Job. Print again only this span: the line with "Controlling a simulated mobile", the line with "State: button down", and all lines between them, exactly as given.
------------------------------------------------------------------------
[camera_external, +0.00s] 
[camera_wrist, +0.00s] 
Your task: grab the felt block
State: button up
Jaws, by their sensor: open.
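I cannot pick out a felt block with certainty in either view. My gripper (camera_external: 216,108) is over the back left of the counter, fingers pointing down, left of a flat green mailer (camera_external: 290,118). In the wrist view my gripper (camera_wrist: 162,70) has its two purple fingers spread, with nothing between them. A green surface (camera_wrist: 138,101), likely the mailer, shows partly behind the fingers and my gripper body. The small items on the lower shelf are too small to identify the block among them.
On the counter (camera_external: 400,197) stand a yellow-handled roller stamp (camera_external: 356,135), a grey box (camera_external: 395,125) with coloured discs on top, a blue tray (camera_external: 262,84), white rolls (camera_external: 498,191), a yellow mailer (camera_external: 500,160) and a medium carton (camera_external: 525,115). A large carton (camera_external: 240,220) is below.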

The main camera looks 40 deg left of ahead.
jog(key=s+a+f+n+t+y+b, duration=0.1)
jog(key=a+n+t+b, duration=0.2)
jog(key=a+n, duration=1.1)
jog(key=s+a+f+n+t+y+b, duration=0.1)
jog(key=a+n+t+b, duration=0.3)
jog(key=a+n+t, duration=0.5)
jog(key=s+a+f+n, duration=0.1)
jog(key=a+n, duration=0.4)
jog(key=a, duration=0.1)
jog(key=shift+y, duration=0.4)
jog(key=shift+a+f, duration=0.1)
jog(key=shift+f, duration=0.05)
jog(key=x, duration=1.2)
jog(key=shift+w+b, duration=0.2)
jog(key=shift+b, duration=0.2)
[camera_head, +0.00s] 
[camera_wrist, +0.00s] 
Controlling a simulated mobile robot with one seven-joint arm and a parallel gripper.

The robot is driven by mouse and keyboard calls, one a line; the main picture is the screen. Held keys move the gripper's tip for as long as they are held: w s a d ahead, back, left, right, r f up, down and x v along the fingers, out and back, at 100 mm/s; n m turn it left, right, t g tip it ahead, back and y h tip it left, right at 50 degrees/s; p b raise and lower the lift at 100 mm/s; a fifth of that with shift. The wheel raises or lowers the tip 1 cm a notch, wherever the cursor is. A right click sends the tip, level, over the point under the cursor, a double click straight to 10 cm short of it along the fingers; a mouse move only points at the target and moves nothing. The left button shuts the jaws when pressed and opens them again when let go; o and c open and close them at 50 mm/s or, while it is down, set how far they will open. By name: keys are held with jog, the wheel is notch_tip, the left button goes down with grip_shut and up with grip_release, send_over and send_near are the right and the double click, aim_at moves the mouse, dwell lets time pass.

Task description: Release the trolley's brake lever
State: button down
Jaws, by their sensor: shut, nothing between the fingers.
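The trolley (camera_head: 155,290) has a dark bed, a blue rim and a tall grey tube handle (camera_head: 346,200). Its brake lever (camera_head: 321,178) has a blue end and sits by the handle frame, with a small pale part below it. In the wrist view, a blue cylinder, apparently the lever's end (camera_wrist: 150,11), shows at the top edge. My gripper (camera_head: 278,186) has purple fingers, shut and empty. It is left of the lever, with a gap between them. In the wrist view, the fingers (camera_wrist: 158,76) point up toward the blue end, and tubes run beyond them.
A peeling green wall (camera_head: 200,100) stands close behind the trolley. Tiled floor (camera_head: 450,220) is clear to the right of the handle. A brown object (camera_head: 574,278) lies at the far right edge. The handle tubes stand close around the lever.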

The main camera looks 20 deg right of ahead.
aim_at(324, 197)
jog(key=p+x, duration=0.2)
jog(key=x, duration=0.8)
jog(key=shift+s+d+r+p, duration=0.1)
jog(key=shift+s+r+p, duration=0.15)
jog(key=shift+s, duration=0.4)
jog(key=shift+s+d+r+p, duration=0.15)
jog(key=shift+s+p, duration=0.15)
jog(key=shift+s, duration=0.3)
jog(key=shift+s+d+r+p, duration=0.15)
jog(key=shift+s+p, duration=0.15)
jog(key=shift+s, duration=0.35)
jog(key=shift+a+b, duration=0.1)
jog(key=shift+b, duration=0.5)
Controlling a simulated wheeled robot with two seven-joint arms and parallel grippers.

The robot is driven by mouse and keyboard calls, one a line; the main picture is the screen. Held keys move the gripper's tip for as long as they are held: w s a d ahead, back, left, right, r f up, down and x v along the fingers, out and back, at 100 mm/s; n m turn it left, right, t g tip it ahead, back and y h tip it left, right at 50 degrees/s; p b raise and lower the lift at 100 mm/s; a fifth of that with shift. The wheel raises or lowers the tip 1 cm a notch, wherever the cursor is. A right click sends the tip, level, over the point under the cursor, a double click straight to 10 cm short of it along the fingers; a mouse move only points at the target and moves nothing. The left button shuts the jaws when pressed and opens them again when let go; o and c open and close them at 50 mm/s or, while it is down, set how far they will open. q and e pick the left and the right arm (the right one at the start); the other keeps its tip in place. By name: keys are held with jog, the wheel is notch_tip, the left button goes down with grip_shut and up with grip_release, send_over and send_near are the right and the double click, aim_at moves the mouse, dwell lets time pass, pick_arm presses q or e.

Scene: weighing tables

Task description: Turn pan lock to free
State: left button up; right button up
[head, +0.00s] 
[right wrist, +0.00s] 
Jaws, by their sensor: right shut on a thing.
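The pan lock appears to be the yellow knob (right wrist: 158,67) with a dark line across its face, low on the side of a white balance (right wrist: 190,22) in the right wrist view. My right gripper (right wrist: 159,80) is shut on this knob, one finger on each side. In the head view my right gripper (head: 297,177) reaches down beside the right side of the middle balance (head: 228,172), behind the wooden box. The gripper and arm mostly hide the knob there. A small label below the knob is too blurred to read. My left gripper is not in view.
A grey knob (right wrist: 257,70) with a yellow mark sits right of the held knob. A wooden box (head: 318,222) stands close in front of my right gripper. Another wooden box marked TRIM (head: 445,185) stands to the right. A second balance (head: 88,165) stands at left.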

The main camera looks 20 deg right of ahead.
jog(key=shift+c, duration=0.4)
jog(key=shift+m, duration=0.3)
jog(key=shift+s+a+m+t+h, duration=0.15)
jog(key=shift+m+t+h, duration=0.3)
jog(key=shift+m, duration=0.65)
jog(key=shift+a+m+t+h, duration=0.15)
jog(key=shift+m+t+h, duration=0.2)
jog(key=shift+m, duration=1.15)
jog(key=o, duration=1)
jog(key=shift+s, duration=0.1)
------------------------------------------------------------------------
Worked solution.
Controlling a simulated mobile robot with one seven-joint arm and a parallel gripper.

The robot is driven by mouse and keyboard calls, one a line; the main picture is the screen. Held keys move the gripper's tip for as long as they are held: w s a d ahead, back, left, right, r f up, down and x v along the fingers, out and back, at 100 mm/s; n m turn it left, right, t g tip it ahead, back and y h tip it left, right at 50 degrees/s; p b raise and lower the lift at 100 mm/s; a fifth of that with shift. The wheel raises or lowers the tip 1 cm a notch, wherever the cursor is. A right click sends the tip, level, over the point under the cursor, a double click straight to 10 cm short of it along the fingers; a mouse move only points at the target and moves nothing. The left button shuts the jaws when pressed and opens them again when let go; o and c open and close them at 50 mm/s or, while it is down, set how far they will open. By name: keys are held with jog, the wheel is notch_tip, the left button goes down with grip_shut and up with grip_release, send_over and send_near are the right and the double click, aim_at moves the mouse, dwell lets time pass.

Task description: Release the trolley's brake lever
State: button down

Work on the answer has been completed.